Par une politique de provocations savamment graduées, (« affaire des arquebuses », insultes, provocations, rixes, envoi sur leur chemin obligé d’un spadassin de haute volée qui les provoque en duel, puis tentatives réussies d’assassinat en groupe de soldats isolés), les valets (pas la garde officielle) du duc de Créquy, une suite amenée à cet effet, composée d’anciens militaires « qui sont tous allés aux guerres », vont provoquer une violente réaction des gardes corses. Le 20 août 1662, les plus bouillants d’entre eux, brisant la herse de leur caserne pour sortir venger leurs camarades assassinés, vont arquebuser la façade du palais Farnèse, siège de l’ambassade de France, puis, se répandant en ville pour s’en prendre aux Français rencontrés, et finir par tuer le page de Madame l’ambassadrice qui revient de ses dévotions.
Ce sera le début d’un long calvaire pour les gardes corses, dont certains, qui se savaient coupables, ou d’autres, qui craignaient les effets d’une justice aveugle, en fuite dans les États voisins, abandonnés par la papauté, seront emprisonnés, torturés pour obtenir des aveux, ou pendus. L’inscription portée sur la pyramide expiatoire érigée à Rome en 1664 à l’issue du traité de Pise, mentionne que les Corses sont déclarés indisciplinés et inaptes au service, tant à Rome que dans les États Pontificaux. (Après quoi, Louis XIV, ne répugna pas à ouvrir un régiment de Corses à son service).

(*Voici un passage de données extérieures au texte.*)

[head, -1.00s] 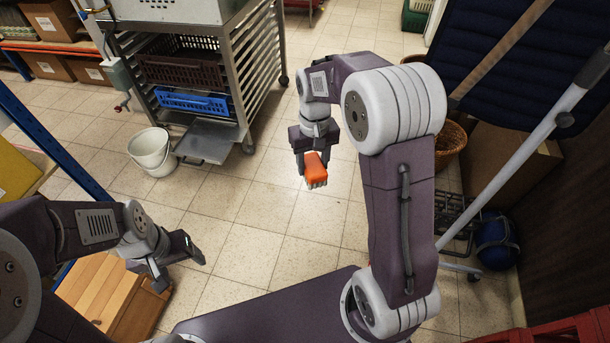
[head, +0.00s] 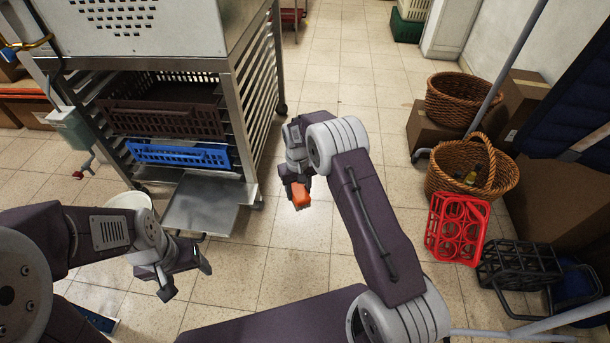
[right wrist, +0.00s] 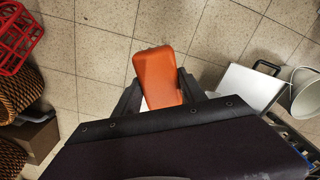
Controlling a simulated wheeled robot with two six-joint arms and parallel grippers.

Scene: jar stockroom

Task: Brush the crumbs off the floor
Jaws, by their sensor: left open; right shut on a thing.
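My right gripper (head: 297,187) is shut on an orange brush (head: 301,194) and holds it over the tiled floor (head: 300,232). In the right wrist view the orange back of the brush (right wrist: 160,77) sits between the two dark fingers. Its bristle side faces away and is mostly hidden there. My left gripper (head: 188,276) is open and empty over the floor at lower left. I cannot make out any crumbs on the visible floor.
A metal rack (head: 243,120) with a brown crate (head: 165,118) and a blue crate (head: 178,155) stands at left. A dustpan-like metal tray (head: 203,207) and a white bucket (head: 130,201) are below. Wicker baskets (head: 440,180) and a red bottle carrier (head: 432,243) stand at right. The middle aisle is clear.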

Et la papauté fut elle-même contrainte de venir s’humilier à Paris en la personne de son représentant, le Comtat Venaissin ayant été saisi et l’armée française étant entrée en Italie. On sait depuis peu, et même s’il fit tout pour le cacher, que Louis XIV fut excommunié pour avoir envahi les États Pontificaux, mais, du moins sous cette forme, ce fut la fin de plusieurs siècles de service des Corses au service de la papauté.
L’affaire de la Garde corse du Pape, Marc Piazza, éditions Dutan, (roman historique), 458 pages, 37 euros.